▶ [Exercise brief]: Begin with the line that contains "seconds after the" and end with the line that contains "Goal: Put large": copy that span of lines exactly, and nothing outside it.

╭─ Dataset extract

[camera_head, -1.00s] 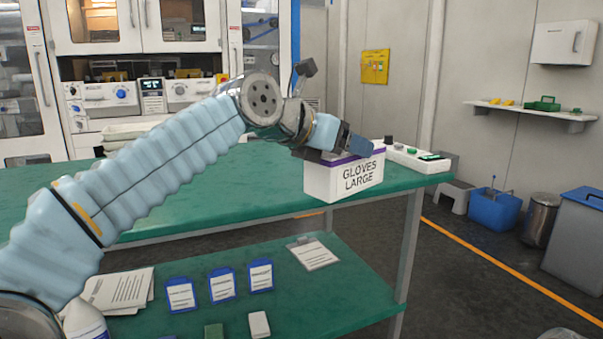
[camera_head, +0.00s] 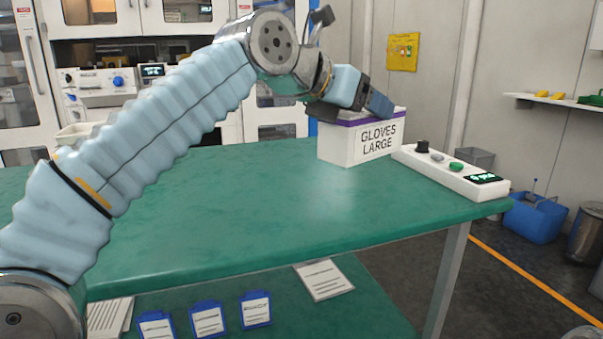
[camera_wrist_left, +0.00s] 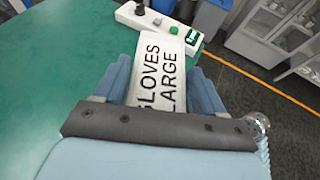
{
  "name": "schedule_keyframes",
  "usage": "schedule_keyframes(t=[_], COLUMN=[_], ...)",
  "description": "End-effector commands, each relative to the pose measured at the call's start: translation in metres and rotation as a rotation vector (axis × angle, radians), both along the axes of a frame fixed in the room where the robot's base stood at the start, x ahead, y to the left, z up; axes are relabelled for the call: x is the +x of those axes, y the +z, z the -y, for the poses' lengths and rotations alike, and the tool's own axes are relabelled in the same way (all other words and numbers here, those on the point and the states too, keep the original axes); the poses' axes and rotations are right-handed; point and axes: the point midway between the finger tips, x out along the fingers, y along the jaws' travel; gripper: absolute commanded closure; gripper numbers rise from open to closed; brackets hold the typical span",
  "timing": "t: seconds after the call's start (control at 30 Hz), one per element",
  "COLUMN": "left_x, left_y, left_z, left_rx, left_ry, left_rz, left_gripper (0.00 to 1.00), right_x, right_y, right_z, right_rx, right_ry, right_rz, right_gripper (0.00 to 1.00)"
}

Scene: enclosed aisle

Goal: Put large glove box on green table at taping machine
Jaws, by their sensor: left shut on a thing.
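The white glove box (camera_head: 350,143), with a purple top edge and the words "GLOVES LARGE", is at the back right of the green table (camera_head: 235,215), beside the control panel. My left gripper (camera_head: 372,103) is shut on it from above. In the left wrist view the box (camera_wrist_left: 160,72) sits between the two fingers of the left gripper (camera_wrist_left: 160,85). I cannot tell whether the box's underside touches the table. The right gripper is not in view.
A white control panel (camera_head: 452,170) with knobs, a green button and a small display lies right of the box near the table's right edge. The tabletop's front and middle are clear. A lower shelf (camera_head: 375,290) holds papers and blue-framed cards.

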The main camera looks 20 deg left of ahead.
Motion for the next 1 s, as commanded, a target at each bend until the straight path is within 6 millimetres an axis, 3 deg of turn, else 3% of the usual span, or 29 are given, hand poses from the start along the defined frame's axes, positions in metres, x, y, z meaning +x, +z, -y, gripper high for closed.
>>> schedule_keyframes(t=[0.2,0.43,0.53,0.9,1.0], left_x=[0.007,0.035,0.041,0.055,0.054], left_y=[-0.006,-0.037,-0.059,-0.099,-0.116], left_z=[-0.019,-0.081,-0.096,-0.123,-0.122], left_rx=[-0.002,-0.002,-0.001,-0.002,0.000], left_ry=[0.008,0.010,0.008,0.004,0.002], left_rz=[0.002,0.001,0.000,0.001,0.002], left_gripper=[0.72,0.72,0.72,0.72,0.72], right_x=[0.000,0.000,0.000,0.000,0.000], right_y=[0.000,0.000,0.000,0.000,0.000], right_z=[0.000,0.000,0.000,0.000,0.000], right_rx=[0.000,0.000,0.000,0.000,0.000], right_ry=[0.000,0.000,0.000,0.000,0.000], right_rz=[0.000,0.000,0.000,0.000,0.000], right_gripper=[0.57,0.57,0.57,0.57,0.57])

╰─

▶ [Output below]:
  "timing": "t: seconds after the call's start (control at 30 Hz), one per element",
  "COLUMN": "left_x, left_y, left_z, left_rx, left_ry, left_rz, left_gripper (0.00 to 1.00), right_x, right_y, right_z, right_rx, right_ry, right_rz, right_gripper (0.00 to 1.00)"
}

Scene: enclosed aisle

Goal: Put large glove box on green table at taping machine

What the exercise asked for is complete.